Praktik Pendidikan Berbasis Desa (Pengalaman Qaryah Thayyibah)

Pada 29 April lalu, redaktur LKIP berkunjung ke Qaryah Thayyibah (QT), sebuah sekolah alternatif di Salatiga. Sekolah ini berlangsung tanpa kelas, tanpa kurikulum, tanpa seragam, dan tak menyediakan ijasah. Para peserta didik di QT, dari SD hingga SMA, belajar mengembangkan potensinya masing-masing, dalam waktu, tempat, dan materi pembelajaran yang longgar dan independen dari kurikulum buatan negara. Berangkat dari realitas material pedesaan adalah spirit dari QT yang awalnya diselenggarakan sebagai kelompok belajar petani, guna mendukung aktivitas-aktivitas SPP (Serikat Paguyuban Petani).

Sejak berdiri pada 2003, kepeloporan dan eksperimen QT dalam bidang pendidikan populer di Indonesia pun diakui oleh publik dan negara.  Ditemani dua orang pegiat pendidikan populer di Salatiga, Erwin Santoso dan Chrysandi Sirait, Windu Jusuf berbincang-bincang dengan Ahmad Bahruddin, pendiri dan “kepala sekolah” QT. Berikut petikannya.

Windu Jusuf (WJ): Bisa diceritakan bagaimana Qaryah Thayyibah (QT) ini berawal?

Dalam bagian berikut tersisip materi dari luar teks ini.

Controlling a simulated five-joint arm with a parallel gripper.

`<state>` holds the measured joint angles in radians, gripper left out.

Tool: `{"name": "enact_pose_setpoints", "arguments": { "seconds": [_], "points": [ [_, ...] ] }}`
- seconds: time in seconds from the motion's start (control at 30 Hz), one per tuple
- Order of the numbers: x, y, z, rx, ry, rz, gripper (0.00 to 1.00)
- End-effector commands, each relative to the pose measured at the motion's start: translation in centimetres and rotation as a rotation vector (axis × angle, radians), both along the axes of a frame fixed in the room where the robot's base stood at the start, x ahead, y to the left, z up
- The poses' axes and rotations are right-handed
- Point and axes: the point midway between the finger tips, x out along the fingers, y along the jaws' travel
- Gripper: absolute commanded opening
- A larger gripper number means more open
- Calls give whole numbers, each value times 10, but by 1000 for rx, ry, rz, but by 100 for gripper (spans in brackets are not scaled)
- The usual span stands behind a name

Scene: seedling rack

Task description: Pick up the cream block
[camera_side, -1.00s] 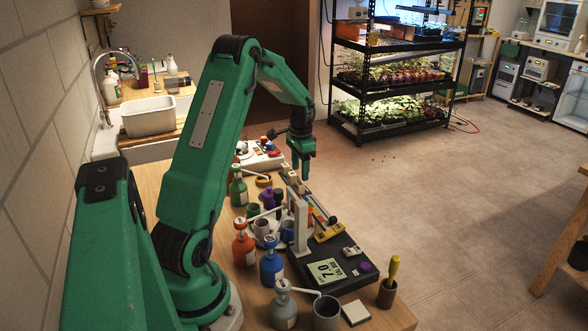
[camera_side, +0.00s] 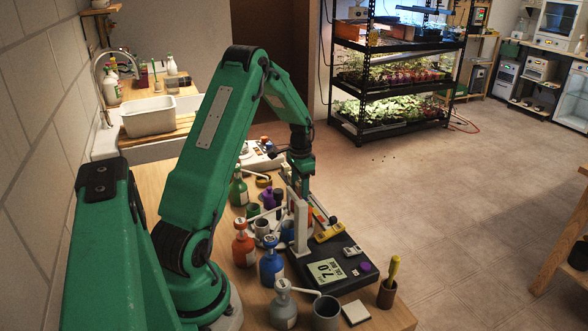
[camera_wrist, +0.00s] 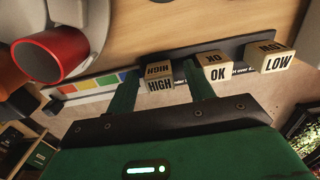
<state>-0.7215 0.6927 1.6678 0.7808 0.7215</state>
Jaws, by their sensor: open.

Ahmad Bahruddin (AB): Kalau secara pribadi, awalnya saya punya kegelisahan. Ketika masih mahasiswa, saya aktif di kelompok tani. Saya dulu kuliah di Fakultas Tarbiyyah, di UIN Salatiga. Masuk tahun 1986. Skripsi saya dibimbing oleh George Aditjondro, diberi asupan  buku-buku Paulo Freire, Ivan Illich.

WJ: Zaman Kedung Ombo?

AB: Ya. Zaman anak-anak Rode juga. Waktu itu di Jogja. Bikin Forum Masyarakat Peduli Kedung Ombo. Forum Komunikasi Mahasiswa Yogyakarta juga—aktivis Jogja waktu itu bersatu.

WJ: Freire, IlIich—baiklah, ini pengaruh teoretis. Sebelum QT berdiri apakah Mas Bahruddin sendiri pernah menjumpai eksperimen pendidikan populer yang sama di Indonesia?

AB: Nggak, saya nggak pernah. Saya cenderung terilhami praktik-praktik pendidikan populer yang sudah ada di Brazil waktu itu. Eksperimen QT ini awalnya berangkat dari teori, tentang kritik terhadap sekolah, tentang pendidikan yang membebaskan, dan seterusnya.

WJ: Bisa cerita tentang Serikat Paguyuban Petani?

AB: Serikat Paguyuban Petani (SPP) ini lembaga civil society di aras desa. Mayoritas penduduk desa kan petani. Sehingga, klaim kita, organisasi yang merepresentasikan desa adalah organisasi yang berbasis petani. SPP berdiri tahun 1999. Sementara Kelompok Belajar [Qaryah Thayyibah] baru berdiri tahun 2003, sebagai pelengkap indikator desa yang berdaya. Definisi desa yang berdaya itu, sederhananya, seperti yang dipaparkan dalam pemikiran Sukarno itu: masyarakat yang berdaulat secara politik, berdikari secara ekonomi, berkepribadian secara sosial budaya—prinsip Trisaktilah.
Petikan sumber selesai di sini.